Wisconsin farmers stopped working hundreds of thousands of acres during five years of heavy farm closures that a federal report described Thursday as among the most significant in the nation.
The state lost 8,700 farms and more than 620,000 acres of farmland from 2007 to 2012, according to the Census of Agriculture, which is conducted every five years by the U.S. Department of Agriculture.
The United States has been losing farms for decades and some loss in Wisconsin could be expected, particularly since many dairy farmers were hard hit in 2009 by a combination of high feed and low milk prices. But the state’s 11 percent decrease in the number of farms surpassed the national average of 4.3 percent.
And while farm acreage remained fairly stable nationwide, Wisconsin’s decreased 4 percent to less than 14.6 million acres. Only Georgia, Kentucky, Mississippi and Missouri — had comparable losses.
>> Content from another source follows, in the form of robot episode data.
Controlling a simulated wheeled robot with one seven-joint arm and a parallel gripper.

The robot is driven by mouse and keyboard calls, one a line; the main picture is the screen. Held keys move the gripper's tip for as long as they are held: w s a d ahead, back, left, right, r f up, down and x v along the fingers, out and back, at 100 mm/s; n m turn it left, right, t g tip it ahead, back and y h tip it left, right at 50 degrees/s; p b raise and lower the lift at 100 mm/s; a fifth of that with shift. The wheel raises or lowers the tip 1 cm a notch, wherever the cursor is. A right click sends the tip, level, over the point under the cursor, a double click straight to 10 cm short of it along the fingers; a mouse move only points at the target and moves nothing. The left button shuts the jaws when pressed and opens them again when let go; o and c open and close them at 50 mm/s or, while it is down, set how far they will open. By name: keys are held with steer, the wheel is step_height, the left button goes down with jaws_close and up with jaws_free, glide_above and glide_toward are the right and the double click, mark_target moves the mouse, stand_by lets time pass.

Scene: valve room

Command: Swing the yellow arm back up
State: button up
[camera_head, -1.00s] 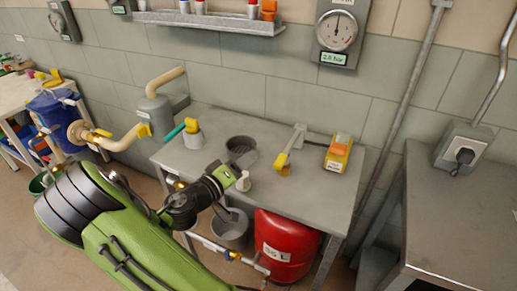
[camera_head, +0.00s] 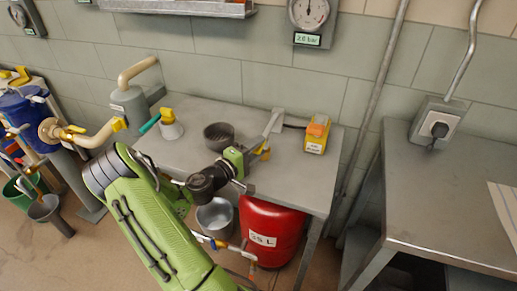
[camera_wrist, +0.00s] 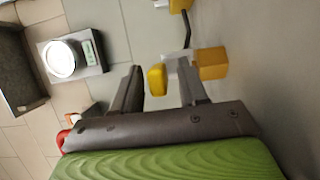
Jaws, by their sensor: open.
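The yellow arm (camera_head: 262,152) is on a grey upright bracket (camera_head: 273,121) at the back right of the grey table. My gripper (camera_head: 251,172) partly hides it in the head view, so its full angle is hard to tell. In the wrist view its rounded yellow end (camera_wrist: 157,80) shows between my open fingers (camera_wrist: 160,88), apparently beyond the tips. A yellow block (camera_wrist: 210,63) shows beside the bracket there, to the right of the fingers. I see nothing held, and cannot tell whether a finger touches the arm.
A yellow box with an orange top (camera_head: 317,134) stands right of the bracket, joined by a dark cable. A dark round cup (camera_head: 218,136) and a grey cone with a yellow top (camera_head: 170,124) stand left. A red tank (camera_head: 270,228) is below the table.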

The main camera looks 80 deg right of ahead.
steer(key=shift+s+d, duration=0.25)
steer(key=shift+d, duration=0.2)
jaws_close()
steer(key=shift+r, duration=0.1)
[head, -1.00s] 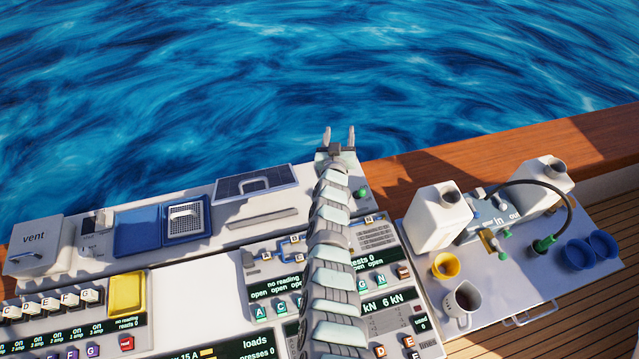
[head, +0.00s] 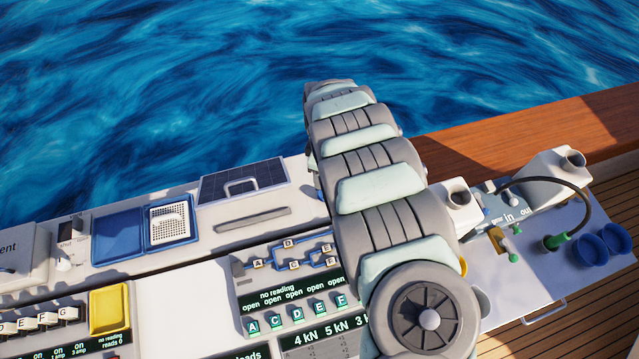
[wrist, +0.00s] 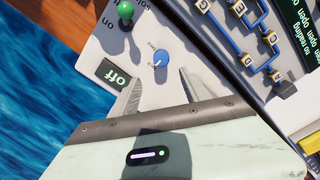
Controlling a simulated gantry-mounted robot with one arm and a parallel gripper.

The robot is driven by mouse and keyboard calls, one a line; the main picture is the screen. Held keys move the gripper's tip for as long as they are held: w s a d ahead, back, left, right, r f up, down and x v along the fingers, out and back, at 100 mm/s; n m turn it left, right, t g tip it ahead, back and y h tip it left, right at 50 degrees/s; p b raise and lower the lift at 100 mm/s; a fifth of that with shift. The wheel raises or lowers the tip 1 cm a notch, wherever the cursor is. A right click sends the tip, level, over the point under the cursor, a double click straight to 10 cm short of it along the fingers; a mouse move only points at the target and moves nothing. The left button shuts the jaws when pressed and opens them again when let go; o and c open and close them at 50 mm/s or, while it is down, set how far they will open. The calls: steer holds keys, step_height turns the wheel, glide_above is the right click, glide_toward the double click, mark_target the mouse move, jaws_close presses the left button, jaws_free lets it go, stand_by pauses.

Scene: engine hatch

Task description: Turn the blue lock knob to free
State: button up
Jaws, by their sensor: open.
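In the wrist view the small blue lock knob (wrist: 161,58) sits on the pale panel, with a white pointer mark towards its lower side. Tiny lettering beside it is too small to read surely. My gripper (wrist: 160,78) is open, with one finger on each side of the knob's line. The knob shows just beyond the gap between the fingertips, and nothing is held. Whether the fingers touch the panel I cannot tell. In the head view my arm hides both the gripper and the knob.
A green ball-topped lever (wrist: 125,10) stands near the knob, by the "on" lettering. A dark "off" display (wrist: 117,78) lies close to the left finger. A blue pipe diagram (wrist: 255,35) is to the right. Water lies beyond the panel edge.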

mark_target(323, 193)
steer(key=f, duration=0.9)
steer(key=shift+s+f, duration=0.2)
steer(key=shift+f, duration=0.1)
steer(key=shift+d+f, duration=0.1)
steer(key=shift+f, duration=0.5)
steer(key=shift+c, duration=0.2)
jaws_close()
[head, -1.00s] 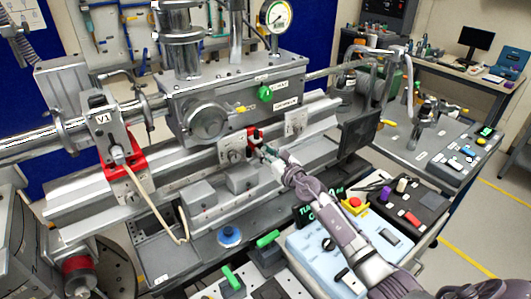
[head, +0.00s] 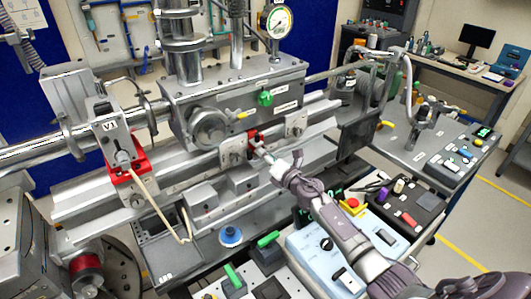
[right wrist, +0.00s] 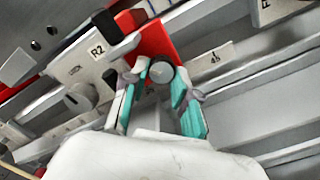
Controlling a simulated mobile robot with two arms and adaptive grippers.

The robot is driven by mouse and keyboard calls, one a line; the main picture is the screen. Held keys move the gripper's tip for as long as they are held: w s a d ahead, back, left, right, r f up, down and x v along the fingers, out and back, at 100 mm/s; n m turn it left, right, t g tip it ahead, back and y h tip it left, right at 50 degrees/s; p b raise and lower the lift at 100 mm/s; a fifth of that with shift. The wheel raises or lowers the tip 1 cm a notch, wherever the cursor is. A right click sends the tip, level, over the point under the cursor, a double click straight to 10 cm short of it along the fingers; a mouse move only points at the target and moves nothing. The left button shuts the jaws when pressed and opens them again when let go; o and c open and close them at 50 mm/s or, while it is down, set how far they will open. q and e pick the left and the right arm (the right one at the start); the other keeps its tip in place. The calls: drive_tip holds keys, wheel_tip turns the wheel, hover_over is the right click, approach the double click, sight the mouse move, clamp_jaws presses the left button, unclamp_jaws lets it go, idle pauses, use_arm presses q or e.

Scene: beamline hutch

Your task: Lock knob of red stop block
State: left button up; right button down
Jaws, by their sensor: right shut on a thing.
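The red stop block (head: 253,136) sits on the rail below the grey housing in the head view. In the right wrist view the red block (right wrist: 154,44) fills the top middle, next to a plate marked R2 (right wrist: 97,50). Its round grey lock knob (right wrist: 162,72) faces the camera. My right gripper (right wrist: 163,88) has its teal-padded fingers on either side of the knob and is shut on it. In the head view my right gripper (head: 265,151) reaches the block from the lower right and hides the knob. My left gripper does not show.
A second red block (head: 127,172) under the V1 unit stands left on the rail. Grey blocks (head: 200,198) lie in front of the rail. The housing (head: 238,95) overhangs behind.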

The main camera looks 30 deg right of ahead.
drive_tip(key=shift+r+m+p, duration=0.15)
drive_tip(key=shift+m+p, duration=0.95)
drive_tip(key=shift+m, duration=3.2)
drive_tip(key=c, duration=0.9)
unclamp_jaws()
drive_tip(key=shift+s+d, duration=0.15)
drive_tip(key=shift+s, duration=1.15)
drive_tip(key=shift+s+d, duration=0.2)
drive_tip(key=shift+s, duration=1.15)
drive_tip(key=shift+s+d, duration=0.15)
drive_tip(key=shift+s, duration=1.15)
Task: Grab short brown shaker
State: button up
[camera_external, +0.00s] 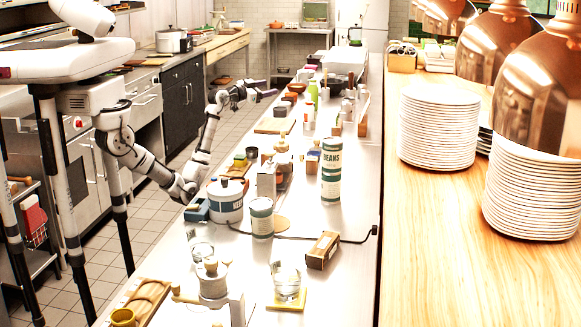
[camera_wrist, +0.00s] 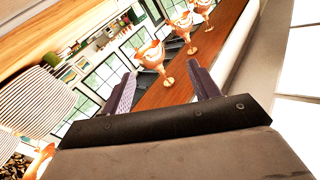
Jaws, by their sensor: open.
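My gripper (camera_external: 272,91) is raised above the far part of the steel counter (camera_external: 345,208) in the external view. In the wrist view its two fingers are apart with nothing between them (camera_wrist: 163,76). I cannot single out the short brown shaker with certainty. Small brown and pale items, too small to identify, stand on the counter right of my gripper, apart from it. The wrist view looks away from the counter items and shows no shaker.
A cutting board (camera_external: 274,126) lies below my gripper. Beans cans (camera_external: 331,180), a labelled pot (camera_external: 226,204) and a glass (camera_external: 286,280) crowd the nearer counter. Plate stacks (camera_external: 437,130) and copper lamps (camera_external: 545,95) are at the right. A cable crosses the counter.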

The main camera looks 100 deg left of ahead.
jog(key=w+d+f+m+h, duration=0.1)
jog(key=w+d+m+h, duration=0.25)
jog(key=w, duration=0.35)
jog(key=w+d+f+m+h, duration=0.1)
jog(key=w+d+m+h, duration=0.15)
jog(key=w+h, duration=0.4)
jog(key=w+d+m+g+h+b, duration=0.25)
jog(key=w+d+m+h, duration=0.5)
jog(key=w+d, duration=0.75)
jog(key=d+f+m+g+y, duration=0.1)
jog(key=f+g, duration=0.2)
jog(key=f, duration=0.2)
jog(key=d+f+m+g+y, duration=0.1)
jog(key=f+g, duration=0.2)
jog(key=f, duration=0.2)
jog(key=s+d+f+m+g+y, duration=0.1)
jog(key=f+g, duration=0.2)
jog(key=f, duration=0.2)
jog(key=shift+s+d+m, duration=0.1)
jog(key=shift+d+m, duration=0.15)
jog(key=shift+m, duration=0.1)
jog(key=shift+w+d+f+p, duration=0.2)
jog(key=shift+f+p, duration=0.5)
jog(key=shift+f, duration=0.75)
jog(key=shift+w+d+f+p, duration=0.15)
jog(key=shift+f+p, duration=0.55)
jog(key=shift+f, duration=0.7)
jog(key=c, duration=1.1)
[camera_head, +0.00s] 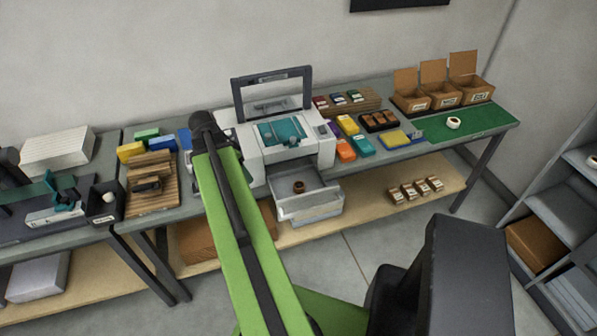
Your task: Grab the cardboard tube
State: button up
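A small brown ring-shaped piece (299,187) lies in the pulled-out drawer (327,203) at the front of the white printer (283,135). It looks like a short cardboard tube, but it is too small to tell for sure. My green arm link rises from the bottom to a dark joint left of the printer. I cannot make out my gripper's fingers in this view. Nothing is seen touching the brown piece.
The printer's lid stands raised. Coloured boxes (345,150) crowd the bench to its right, then a green mat (480,119) with a white roll (453,122) and open cardboard boxes (441,97). A wooden stand (152,187) is at left. A shelf unit (560,225) stands far right.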

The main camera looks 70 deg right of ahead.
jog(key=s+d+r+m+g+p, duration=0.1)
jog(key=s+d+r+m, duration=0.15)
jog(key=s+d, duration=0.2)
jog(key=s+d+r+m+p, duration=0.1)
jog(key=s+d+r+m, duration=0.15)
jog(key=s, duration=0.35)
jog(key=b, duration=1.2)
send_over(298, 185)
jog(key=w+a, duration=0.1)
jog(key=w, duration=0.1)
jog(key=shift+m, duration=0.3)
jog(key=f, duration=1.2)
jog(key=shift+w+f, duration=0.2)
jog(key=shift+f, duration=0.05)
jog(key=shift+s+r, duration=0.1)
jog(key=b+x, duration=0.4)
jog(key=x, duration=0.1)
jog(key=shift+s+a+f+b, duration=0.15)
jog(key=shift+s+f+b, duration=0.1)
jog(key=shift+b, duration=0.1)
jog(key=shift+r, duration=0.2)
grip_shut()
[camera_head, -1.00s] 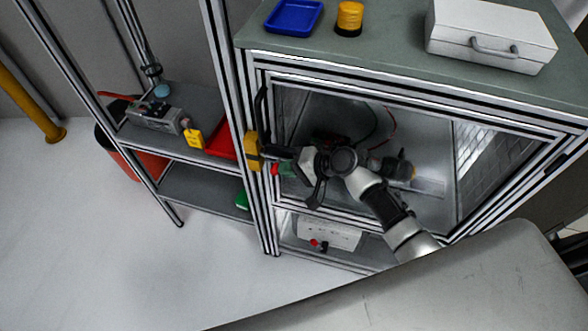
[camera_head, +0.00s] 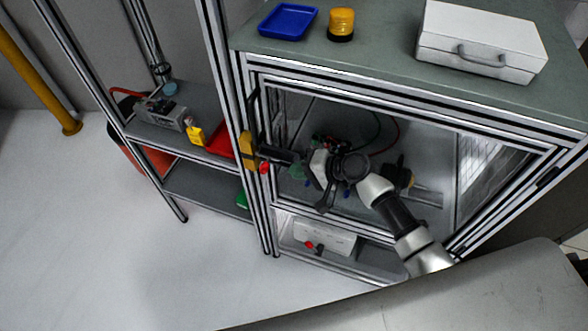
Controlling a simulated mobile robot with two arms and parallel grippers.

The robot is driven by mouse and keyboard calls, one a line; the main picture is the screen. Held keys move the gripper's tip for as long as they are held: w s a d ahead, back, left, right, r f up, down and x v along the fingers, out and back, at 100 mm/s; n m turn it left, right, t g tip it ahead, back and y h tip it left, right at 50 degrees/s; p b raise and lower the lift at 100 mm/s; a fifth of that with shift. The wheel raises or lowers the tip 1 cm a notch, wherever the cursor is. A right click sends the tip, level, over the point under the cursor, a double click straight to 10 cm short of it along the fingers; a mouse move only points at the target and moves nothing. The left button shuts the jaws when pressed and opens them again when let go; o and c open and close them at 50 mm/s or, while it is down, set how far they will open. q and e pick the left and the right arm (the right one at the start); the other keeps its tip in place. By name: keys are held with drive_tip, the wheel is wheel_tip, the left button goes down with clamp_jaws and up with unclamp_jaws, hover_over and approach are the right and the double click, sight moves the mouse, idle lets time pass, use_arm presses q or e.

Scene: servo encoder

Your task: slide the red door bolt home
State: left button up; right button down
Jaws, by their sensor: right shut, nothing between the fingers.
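A small red knob (camera_head: 264,168), which looks like the end of the red door bolt, shows at the left edge of the cabinet's door frame (camera_head: 400,103). It sits just below and right of a yellow block (camera_head: 248,149) on the left post. My right gripper (camera_head: 269,156) reaches in from the right across the doorway, with its fingertips pointing left at the yellow block and just above the knob. It is shut and empty; whether it touches either cannot be told. The gripper and the dark frame hide most of the bolt. My left gripper is not in view.
A blue tray (camera_head: 288,21), a yellow and black cylinder (camera_head: 341,24) and a white case (camera_head: 481,40) stand on the cabinet top. A side shelf (camera_head: 180,141) at left holds a yellow bottle (camera_head: 195,132) and a red tray (camera_head: 221,141). The floor at lower left is clear.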

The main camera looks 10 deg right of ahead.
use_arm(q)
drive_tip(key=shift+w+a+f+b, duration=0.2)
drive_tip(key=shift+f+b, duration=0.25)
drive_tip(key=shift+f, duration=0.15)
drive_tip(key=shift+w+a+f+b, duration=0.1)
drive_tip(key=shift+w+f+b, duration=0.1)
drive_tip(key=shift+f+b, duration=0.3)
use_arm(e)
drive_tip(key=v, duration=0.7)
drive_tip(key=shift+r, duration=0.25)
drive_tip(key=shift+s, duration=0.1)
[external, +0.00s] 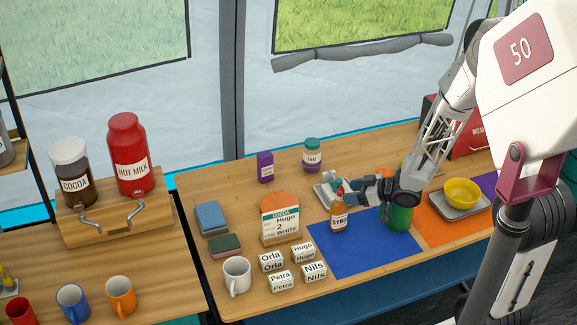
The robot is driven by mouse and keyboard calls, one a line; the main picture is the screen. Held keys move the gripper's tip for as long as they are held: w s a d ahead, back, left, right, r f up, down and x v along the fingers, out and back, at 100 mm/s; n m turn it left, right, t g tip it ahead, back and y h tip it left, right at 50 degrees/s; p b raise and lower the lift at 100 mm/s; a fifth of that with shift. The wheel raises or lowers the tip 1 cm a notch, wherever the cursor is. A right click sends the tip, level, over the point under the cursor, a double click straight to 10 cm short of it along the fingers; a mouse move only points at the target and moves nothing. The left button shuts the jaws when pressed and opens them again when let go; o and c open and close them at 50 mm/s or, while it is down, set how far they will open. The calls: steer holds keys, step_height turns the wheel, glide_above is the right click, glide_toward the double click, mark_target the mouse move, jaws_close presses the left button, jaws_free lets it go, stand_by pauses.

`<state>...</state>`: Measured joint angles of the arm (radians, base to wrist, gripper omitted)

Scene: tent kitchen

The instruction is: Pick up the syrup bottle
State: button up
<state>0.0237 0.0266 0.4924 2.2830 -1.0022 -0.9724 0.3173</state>
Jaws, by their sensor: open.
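The syrup bottle (339,217) is a small amber bottle with a reddish top and a white label. It stands upright at the left part of the blue mat (345,255). My gripper (350,187) reaches in from the right, low over the table. Its jaws are open and close to the bottle's upper part, slightly behind it. I cannot tell whether a finger touches the bottle. A green cylindrical container (399,218) stands on the mat just right of the bottle, partly hidden by my wrist.
Left of the mat are several name blocks (283,280), a white mug (237,275) and a cocoa order card (281,225). Behind are a purple box (265,167) and a chai jar (312,155). A yellow bowl (462,192) sits on a tray at right. The mat's front is clear.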

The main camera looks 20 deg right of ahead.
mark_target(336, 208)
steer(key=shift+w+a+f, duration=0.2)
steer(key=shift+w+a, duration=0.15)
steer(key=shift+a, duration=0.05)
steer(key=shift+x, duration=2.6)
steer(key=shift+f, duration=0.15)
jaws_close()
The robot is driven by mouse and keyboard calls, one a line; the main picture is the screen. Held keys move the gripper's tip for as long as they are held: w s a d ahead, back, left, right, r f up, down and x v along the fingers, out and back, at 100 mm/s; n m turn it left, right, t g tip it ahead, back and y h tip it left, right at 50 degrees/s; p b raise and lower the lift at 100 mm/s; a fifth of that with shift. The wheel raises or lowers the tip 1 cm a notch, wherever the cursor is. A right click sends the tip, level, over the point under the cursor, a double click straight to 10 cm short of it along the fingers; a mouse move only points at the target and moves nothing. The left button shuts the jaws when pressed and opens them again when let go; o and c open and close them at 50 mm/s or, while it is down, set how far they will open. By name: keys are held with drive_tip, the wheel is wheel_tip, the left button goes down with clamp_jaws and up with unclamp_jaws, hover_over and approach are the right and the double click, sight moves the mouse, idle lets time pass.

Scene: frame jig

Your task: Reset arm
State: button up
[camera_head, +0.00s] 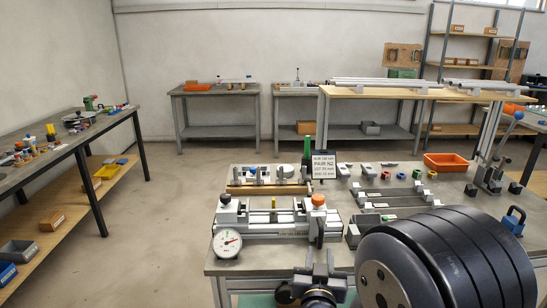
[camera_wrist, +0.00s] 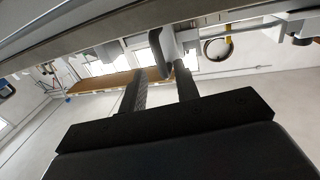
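My gripper (camera_wrist: 158,69) shows in the wrist view as two dark fingers standing apart on a wide black base. A grey, rounded shape (camera_wrist: 168,45) appears between and beyond the fingertips; I see no grip on it, and its depth is unclear. In the head view, my large black arm joint fills the lower right and hides part of the bench. A frame jig (camera_head: 280,218) with a round dial gauge (camera_head: 227,243) and an orange knob (camera_head: 318,199) sits on the near bench, beyond my arm.
The near bench (camera_head: 250,262) also carries a sign (camera_head: 324,164), a green bottle (camera_head: 308,150), an orange bin (camera_head: 446,162), a blue padlock-like piece (camera_head: 513,220) and several small fixtures. A cluttered side bench (camera_head: 62,150) stands at left. The floor (camera_head: 150,215) between them is clear.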

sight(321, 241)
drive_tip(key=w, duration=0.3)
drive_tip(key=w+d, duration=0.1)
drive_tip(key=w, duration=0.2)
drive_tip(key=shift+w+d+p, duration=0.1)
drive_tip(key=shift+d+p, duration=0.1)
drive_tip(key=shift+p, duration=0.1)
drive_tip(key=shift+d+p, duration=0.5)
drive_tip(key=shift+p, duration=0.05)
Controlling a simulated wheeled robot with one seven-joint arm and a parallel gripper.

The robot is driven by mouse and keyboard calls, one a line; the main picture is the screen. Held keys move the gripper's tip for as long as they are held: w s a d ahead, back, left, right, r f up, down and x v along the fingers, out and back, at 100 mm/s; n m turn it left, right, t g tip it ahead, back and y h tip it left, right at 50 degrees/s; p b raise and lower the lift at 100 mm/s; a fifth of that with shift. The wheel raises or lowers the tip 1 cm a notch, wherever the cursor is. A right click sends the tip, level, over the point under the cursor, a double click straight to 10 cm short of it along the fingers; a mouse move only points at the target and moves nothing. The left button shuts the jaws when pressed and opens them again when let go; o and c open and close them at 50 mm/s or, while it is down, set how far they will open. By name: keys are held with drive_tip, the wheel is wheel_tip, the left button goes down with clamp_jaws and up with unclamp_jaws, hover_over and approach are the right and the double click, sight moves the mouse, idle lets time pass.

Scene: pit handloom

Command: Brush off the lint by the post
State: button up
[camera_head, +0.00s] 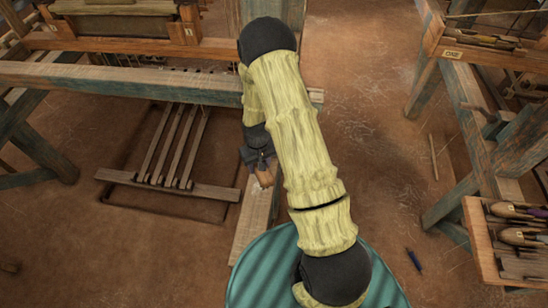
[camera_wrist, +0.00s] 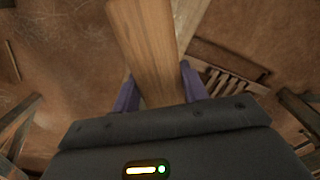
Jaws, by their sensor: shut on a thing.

The silver lining: Wisconsin remained among the top 10 states in number of farms and agricultural sales; its 69,756 farms produced products worth more than $11.7 billion in 2012. Last year was even more profitable, with farmers earning an estimated $3.75 billion, according to a report released last month by the University of Wisconsin-Madison and UW-Extension.
Ben Brancel, secretary of Wisconsin’s Department of Agriculture, Trade and Consumer Protection, said his department had not had time to figure out what might be behind the above-average loss in farms.
“We may not get a true picture of why the number of farms is down until USDA releases the final numbers that will include a county by county breakdown. Knowing where it is happening may tell us more about why,” Brancel said in a statement.
Agricultural economist Bruce Jones, who helped produce the UW report, said he was “a little bit surprised” by the loss of farmland because recent annual reports have consistently pegged the amount at about 8 million acres.
Other reports on land sales have shown a decrease in acres leaving farming.
Jones said that led him to believe the loss in farmland was largely in pastures, woodland and property less suited to agriculture. In some cases, he said, farmers could be selling marginal land to raise money to buy more expensive and valuable cropland.
Jones said he was not concerned about the decrease in farm numbers because, except for 2009, farm income in Wisconsin has been strong for the past five years.
He said most of the farms going out of business seemed to be smaller, but that didn’t mean they weren’t doing well.
“These exists of these smaller farms are not, in most cases, foreclosures or forced exits. I’m thinking that the people had just decided to get out,” he said, adding, “I think they’re retiring or they’re maybe deciding they just don’t want to be in the business of farming.”
Farmers have been aging like the U.S. population as whole. Wisconsin farmers’ average age was 56 in 2012, compared to 55 in 2007.